The parties, a brother and sister and their respective spouses, purchased 80 acres of land in the Town of Fishkill, Dutchess County, as tenants in common. Plaintiffs moved into an existing rehabilitated structure and defendants built a new house on another portion. When they were unable to agree on a division of the property, plaintiffs commenced this action seeking, inter alia, partition. Plaintiffs moved for partial summary judgment on their first cause of action for partition, or for an order declaring that each party owned one quarter of the property, or a sale if partition was found to be impossible, and for either dismissal or severence of defendants’ counterclaims. In a decision and order entered January 6, 1987, Supreme Court found that defendant Nara V. Sarma had not opposed partition in his answering affidavit but only reserved the right to be heard on the question of whether partition or sale was preferable, and the manner of division of the land or proceeds of sale. In an interlocutory order entered March 23, 1987, Supreme Court held that a sale was necessary and appointed a Referee to determine and report the existence of any liens against the property. Plaintiffs’ motion for clarification of this order was granted and defendants’ cross motion to vacate and resettle was denied. An order embodying the decision was entered January 24, 1989 directing that the premises be sold at public auction. Defendants appealed from that order. An order canceling a lis pendens filed by defendants was entered July 3, 1989 from which defendants also appealed.* A final judgment entered September 5, 1989 confirmed the sale at public auction for $443,000 and directed an equal division of the balance remaining after payment of fees, expenses and court costs. This appeal by defendants is from that final judgment.

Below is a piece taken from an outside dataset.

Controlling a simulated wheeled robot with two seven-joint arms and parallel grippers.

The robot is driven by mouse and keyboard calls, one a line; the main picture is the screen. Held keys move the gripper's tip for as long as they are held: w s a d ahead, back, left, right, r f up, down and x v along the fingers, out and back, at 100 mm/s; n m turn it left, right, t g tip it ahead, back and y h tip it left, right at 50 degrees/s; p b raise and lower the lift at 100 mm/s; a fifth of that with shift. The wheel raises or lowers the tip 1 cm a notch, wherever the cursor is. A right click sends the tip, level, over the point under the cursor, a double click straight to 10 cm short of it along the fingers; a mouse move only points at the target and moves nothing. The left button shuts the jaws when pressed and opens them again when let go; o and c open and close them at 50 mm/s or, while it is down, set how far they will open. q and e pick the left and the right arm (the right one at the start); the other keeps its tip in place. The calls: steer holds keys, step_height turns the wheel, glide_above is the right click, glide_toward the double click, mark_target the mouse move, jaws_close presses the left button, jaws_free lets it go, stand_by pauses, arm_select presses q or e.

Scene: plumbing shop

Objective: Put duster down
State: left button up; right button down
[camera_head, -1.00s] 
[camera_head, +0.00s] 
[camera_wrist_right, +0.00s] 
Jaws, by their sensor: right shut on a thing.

*722Initially, we note that the title to the property purchased at public auction pursuant to the interlocutory judgment is now beyond attack. Defendants have contested the good faith of the purchaser despite cancellation of their notice of pendency of action and contended that the purchaser was aware the property was the subject of this litigation. The Court of Appeals recently held that a purchaser’s actual knowledge of litigation and a pending appeal is not legally significant and that absent a validly recorded notice of pendency, an owner has the ability to transfer clear title (Da Silva v Musso, 76 NY2d 436).
Defendants further urge that their right to contest the division of the net proceeds remains unimpaired despite dismissal of their appeal from the interlocutory judgment which held that each party owned an undivided one-quarter interest as a tenant-in-common in the premises. Plaintiffs contend that defendants waived their right to appeal this issue by their failure to seek adjustment of their equitable interest in their answer. We cannot agree. Since this action is both statutory (see, RPAPL art 9) and equitable in nature, an accounting of the income and expenses of the partitioned property is a necessary incident and should be had as a matter of right before entry of the interlocutory or final judgment and before any division of money between the parties (24 NY Jur 2d, Cotenancy and Partition, § 242, at 478). Further, since a trial was obviated by summary judgment, defendants were denied any opportunity for a hearing where they could present proof to support their claim to a greater share of the net sale proceeds (see, 14 Carmody-Wait 2d, NY Prac § 91:249, at 566). It is axiomatic that in an action for partition the court may adjust the equities of the parties in determining the distribution of the sale proceeds (Worthing v Cossar, 93 AD2d 515; Doyle v Hamm, 52 AD2d 899, 900). Accordingly, the judgment must be modified and the matter remitted to Supreme Court for a hearing to determine the respective contributions of the parties toward the acquisition of the property and the improvements made by each which contributed to the sale price, and to direct an adjustment of the net proceeds (see, Nicklas v Nicklas, 138 AD2d 777, 778; Oliva v Oliva, 136 AD2d 611, 612).
Finally, we reject defendants’ contention that Supreme Court erred in imposing the costs allowed upon a judgment and the additional costs imposed pursuant to CPLR 8303 (a) (3). This case has had a tortuous history of litigation. It was discretionary to direct that statutory costs and expenses be *723paid out of defendants’ share (see, RPAPL 981 [3]; 14 Carmody-Wait 2d, NY Prac § 91:263, at 577; see also, Moskowitz v Wolchok, 126 AD2d 463, 464), as well as to impose the additional allowance of up to $3,000 permitted in partition actions (see, CPLR 8303 [a] [3]; Schorner v Schorner, 128 Misc 2d 415, 424). We find no abuse of discretion in either instance.
Judgment modified, on the law, without coste, by reversing so much thereof as ordered equal division of the sale proceeds to each party out of funds remaining after allocation of the costs and expenses awarded to plaintiffs; matter remitted to the Supreme Court for a hearing and determination of each parties’ equitable share of the net proceeds; and, as so modified, affirmed. Kane, J. P., Weiss, Mikoll, Mercure and Harvey, JJ., concur.
Defendants’ motion to the Second Department for consolidation of the two appeals was denied and plaintiffs’ cross motion to dismiss these two appeals was granted. Plaintiffs’ supplemental cross motion to dismiss the appeal from the September 5,1989 final judgment was denied.